Non teme che i giornali vengano soppiantati da Internet? Avrà letto l’Economist: pare che l’ultimo quotidiano chiuderà nel 2043. Addio carta da macero.
«La carta non morirà mai. Non c’è attimo della nostra vita che non sia segnato dalla carta. Scusi tanto, non diciamo sempre che siamo sommersi dalle carte? La Tv ha forse ucciso il cinema? No. E allora! Gli orologi digitali hanno forse soppiantato quelli svizzeri a carica manuale?». (Picchia l’indice sul quadrante di un Vacheron Constantin degli Anni 30).
Vede qualcosa che va sprecato nelle nostre case?
«L’energia. Basti pensare a quanto consumano gli elettrodomestici tenuti in stand by. Un delitto. Se qui dentro non ci fossi io la sera a fare il giro degli uffici per spegnere le luci...».
Lei non butta via proprio nulla?
«Nel ’44 per salvarci dai bombardamenti sfollammo vicino a Casteggio.

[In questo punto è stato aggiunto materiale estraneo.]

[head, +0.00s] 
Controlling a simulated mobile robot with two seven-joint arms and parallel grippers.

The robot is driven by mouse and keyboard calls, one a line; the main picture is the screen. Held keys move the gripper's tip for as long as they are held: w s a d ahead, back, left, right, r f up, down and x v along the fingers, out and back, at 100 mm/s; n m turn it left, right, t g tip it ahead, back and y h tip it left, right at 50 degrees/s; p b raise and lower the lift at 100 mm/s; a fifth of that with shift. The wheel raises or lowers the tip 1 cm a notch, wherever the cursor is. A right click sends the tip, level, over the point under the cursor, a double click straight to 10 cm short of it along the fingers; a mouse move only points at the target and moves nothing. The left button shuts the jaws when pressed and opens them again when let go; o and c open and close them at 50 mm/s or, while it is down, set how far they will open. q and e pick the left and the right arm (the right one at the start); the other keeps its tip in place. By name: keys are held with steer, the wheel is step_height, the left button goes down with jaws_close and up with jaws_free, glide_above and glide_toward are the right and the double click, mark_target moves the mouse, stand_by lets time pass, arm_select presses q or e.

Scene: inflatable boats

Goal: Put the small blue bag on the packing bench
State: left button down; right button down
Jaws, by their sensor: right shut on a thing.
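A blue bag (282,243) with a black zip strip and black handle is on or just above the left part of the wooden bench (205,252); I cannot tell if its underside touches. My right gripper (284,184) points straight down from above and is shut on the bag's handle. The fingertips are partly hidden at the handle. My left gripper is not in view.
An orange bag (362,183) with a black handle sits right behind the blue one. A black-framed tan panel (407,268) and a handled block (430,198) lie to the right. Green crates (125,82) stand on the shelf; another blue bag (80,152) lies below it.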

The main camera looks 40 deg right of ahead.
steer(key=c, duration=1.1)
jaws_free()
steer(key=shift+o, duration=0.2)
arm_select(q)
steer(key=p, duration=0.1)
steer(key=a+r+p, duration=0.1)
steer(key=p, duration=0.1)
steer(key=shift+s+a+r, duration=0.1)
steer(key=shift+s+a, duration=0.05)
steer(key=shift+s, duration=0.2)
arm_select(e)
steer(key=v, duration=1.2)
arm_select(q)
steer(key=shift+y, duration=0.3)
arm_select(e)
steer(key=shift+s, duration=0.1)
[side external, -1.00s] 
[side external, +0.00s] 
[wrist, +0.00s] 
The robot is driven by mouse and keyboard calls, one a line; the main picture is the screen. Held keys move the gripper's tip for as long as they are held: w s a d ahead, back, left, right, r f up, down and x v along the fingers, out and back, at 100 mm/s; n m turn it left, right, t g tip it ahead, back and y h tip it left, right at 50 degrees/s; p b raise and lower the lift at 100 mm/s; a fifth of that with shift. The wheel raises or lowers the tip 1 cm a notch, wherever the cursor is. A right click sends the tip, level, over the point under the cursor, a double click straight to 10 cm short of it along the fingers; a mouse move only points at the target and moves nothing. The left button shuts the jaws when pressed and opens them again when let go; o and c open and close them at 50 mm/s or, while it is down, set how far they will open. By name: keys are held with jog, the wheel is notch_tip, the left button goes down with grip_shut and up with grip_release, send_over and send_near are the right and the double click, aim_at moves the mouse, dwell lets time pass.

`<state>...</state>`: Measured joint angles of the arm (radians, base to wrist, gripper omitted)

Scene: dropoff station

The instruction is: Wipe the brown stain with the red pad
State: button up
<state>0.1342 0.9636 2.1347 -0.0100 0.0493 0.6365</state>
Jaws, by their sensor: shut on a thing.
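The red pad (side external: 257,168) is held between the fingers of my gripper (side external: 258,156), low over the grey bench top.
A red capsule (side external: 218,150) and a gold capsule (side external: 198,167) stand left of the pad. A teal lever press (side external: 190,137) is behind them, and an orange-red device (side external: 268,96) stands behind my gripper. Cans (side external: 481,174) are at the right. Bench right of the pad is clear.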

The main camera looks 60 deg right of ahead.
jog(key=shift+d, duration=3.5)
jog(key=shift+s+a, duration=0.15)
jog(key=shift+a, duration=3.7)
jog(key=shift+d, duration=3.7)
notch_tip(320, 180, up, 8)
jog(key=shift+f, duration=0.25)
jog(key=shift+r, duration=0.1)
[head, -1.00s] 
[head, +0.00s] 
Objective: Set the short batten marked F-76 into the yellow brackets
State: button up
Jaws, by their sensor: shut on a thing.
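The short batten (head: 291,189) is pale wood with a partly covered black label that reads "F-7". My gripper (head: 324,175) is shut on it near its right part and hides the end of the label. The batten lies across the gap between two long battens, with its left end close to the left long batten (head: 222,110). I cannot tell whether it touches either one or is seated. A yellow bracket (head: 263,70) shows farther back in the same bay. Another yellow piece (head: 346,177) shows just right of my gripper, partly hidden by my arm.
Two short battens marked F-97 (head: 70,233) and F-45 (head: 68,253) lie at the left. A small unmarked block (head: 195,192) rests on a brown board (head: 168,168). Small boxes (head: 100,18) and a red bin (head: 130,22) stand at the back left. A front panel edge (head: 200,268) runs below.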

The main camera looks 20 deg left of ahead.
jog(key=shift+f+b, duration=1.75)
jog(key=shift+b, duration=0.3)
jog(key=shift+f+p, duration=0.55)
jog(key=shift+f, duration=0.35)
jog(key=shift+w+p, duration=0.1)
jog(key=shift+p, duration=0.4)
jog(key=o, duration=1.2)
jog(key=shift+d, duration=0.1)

Papà arrivava in bici da Milano il sabato sera con 35 chili di pentole di rame schiacciate da vendere ai contadini, che aggiungevano acido solforico e ottenevano così il verderame per le vigne. Col ricavato mi comprò una fisarmonica a Stradella e mi mandò a lezione dal maestro Guglielmo Bonfoco. Pagò lo strumento 12.400 lire. Un sacrificio enorme. Le cinghie erano fatte con le giberne di un poliziotto. Ce l’ho ancora. Il sabato sera mi ritrovo a suonarla».
Si considera un ambientalista?
«Direi di sì, ma non accanito. Ho tre figli e sette nipoti.

Ce la sto mettendo tutta per lasciargli un mondo più pulito di come l’ho trovato. Guardo quest’oceano di rifiuti e il mio vanto è di poter dire a ciascuno di loro: tutto questo un giorno non sarà tuo».